Через год после того, как Эйнштейн опубликовал статью о броуновском движении, Людвиг Больцман свел счеты с жизнью. Больцман, как и Моисей, встретился с Создателем близ Земли обетованной, однако, увы, неясно, знал ли он, что его представления об атомах наконец нашли подтверждение. Мало того, по иронии судьбы бывший студент с факультета Больцмана, физик Мариан Смолуховский (1872–1917), уроженец Австрии, покинув Вену и заняв профессорскую должность во Львове, независимо получил те же результаты, что и Эйнштейн.
Очевидно, Больцман смирился с тем, что кое-кто всегда предпочтет говорить не “атомы существуют”, а “соответствующие ментальные репрезентации формируют простую и практичную картину наблюдаемых явлений”, даже если это означает примерно одно и то же.
В последние годы Больцман проводил больше времени в Философском обществе, а не на семинарах по физике. Он ощущал, что расцвет классической физики, его сферы интересов, остался, в сущности, позади. Электроны, рентген, а главное – темная лошадка под названием радиоактивность со дня на день сулили революцию. И это должна была быть в первую очередь революция Эйнштейна.
Альберт Эйнштейн был примерным ровесником молодых дарований из Urkreis. Он был серьезным, целеустремленным юношей, который в пятнадцать лет решил уйти из мюнхенской гимназии и отказался одновременно и от немецкого подданства, и от иудейского вероисповедания. Через год Эйнштейн, убежденный, что самостоятельно овладел всеми необходимыми знаниями, решил поступать в Цюрихский политехникум (ныне Федеральный технологический институт, Eidgenossische Technische Hochschule), однако, к собственному удивлению, не выдержал вступительного экзамена на инженерное отделение.

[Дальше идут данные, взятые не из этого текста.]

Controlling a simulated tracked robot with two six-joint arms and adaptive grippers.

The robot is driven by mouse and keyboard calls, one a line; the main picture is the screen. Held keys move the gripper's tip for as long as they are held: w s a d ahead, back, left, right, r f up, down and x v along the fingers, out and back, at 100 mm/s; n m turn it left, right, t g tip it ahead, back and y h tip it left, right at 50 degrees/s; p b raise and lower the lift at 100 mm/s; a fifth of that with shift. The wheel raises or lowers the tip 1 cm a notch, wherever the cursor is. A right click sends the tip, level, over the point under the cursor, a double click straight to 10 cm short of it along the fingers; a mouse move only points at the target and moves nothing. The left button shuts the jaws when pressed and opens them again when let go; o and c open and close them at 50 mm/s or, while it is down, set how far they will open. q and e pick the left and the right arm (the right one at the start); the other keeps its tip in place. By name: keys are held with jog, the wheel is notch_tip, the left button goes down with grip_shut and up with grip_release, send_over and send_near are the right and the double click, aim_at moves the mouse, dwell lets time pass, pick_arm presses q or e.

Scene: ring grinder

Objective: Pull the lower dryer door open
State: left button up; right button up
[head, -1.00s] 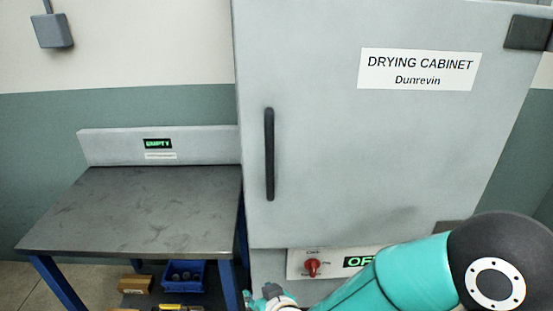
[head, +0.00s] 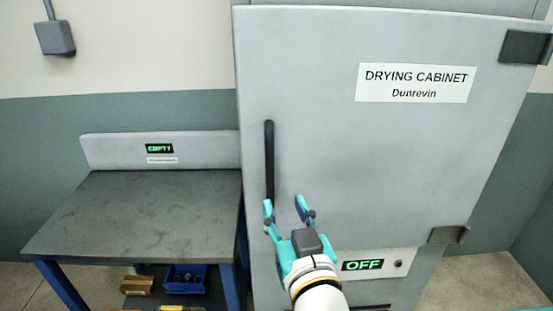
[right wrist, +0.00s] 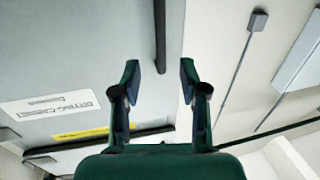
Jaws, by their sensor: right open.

Это был удар для юного Альберта, однако молодой человек не пал духом и записался в выпускной класс средней школы в швейцарском городе Арау. На следующий год он сдал экзамен и был принят в Цюрихский политехникум, а в 1900 году окончил его с дипломом преподавателя.
Чтобы свести концы с концами, он начал давать частные уроки математики и физики, но особых успехов не добился. “Моим сыновьям нужен репетитор, а не Сократ”, – раздраженно сказал один клиент и уволил его (по крайней мере так гласит легенда). Но в дальнейшем благодаря помощи друга Эйнштейн получил место помощника инспектора в патентном бюро в Берне – в табели о рангах его должность была самой скромной: технический эксперт третьего класса.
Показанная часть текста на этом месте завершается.